Repeat exactly the lines running from the line that contains "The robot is" to the line that contains "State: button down"; include both ends and add nothing.

____ Source excerpt

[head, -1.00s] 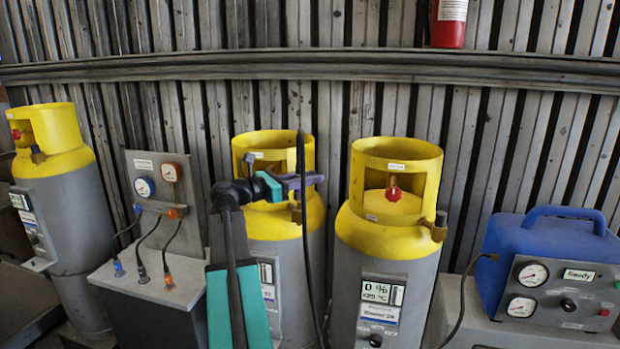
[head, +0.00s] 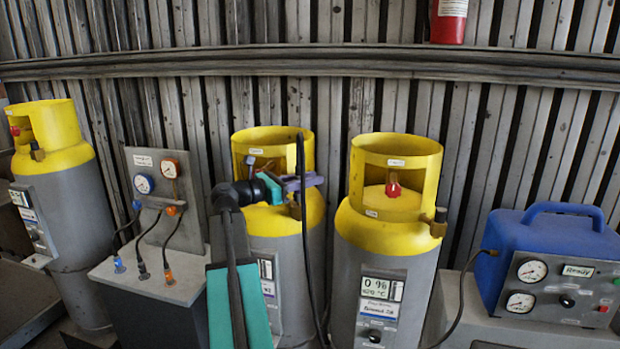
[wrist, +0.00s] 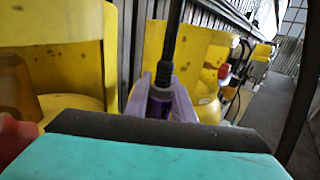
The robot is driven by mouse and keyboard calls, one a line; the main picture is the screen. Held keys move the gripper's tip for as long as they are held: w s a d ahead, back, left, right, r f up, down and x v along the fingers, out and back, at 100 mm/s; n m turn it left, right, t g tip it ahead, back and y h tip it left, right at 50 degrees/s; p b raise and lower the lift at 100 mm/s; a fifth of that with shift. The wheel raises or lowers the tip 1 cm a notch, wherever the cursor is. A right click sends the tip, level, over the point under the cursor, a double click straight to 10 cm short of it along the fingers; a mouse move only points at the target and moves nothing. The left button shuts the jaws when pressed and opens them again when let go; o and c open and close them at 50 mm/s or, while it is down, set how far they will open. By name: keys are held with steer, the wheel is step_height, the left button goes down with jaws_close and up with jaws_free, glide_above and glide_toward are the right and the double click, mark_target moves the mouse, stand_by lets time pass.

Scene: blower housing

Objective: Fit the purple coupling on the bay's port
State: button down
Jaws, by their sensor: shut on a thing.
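My gripper (head: 304,183) is at the right shoulder of the middle yellow-topped tank (head: 258,220). In the wrist view its lavender fingers (wrist: 160,84) are shut around the purple coupling (wrist: 160,106). A black hose (wrist: 172,40) rises from the coupling. In the head view the hose (head: 301,155) stands above the gripper and hangs down past the tank. A brass port (head: 295,212) shows just below the gripper on this tank's shoulder. The fingers partly hide this spot, so I cannot tell whether coupling and port touch.
A tank with a red knob and brass port (head: 438,222) stands close on the right. A gauge panel with hoses (head: 165,195) is on the left, with another tank (head: 60,200) beyond. A blue machine (head: 545,260) stands at the right. The ribbed wall is close behind.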

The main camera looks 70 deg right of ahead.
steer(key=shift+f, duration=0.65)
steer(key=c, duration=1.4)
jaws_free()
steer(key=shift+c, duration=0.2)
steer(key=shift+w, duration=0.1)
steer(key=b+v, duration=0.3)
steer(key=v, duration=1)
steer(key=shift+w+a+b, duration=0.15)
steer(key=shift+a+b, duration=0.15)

________

*Exercise result*:
The robot is driven by mouse and keyboard calls, one a line; the main picture is the screen. Held keys move the gripper's tip for as long as they are held: w s a d ahead, back, left, right, r f up, down and x v along the fingers, out and back, at 100 mm/s; n m turn it left, right, t g tip it ahead, back and y h tip it left, right at 50 degrees/s; p b raise and lower the lift at 100 mm/s; a fifth of that with shift. The wheel raises or lowers the tip 1 cm a notch, wherever the cursor is. A right click sends the tip, level, over the point under the cursor, a double click straight to 10 cm short of it along the fingers; a mouse move only points at the target and moves nothing. The left button shuts the jaws when pressed and opens them again when let go; o and c open and close them at 50 mm/s or, while it is down, set how far they will open. By name: keys are held with steer, the wheel is step_height, the left button goes down with jaws_close and up with jaws_free, glide_above and glide_toward are the right and the double click, mark_target moves the mouse, stand_by lets time pass.

Scene: blower housing

Objective: Fit the purple coupling on the bay's port
State: button down

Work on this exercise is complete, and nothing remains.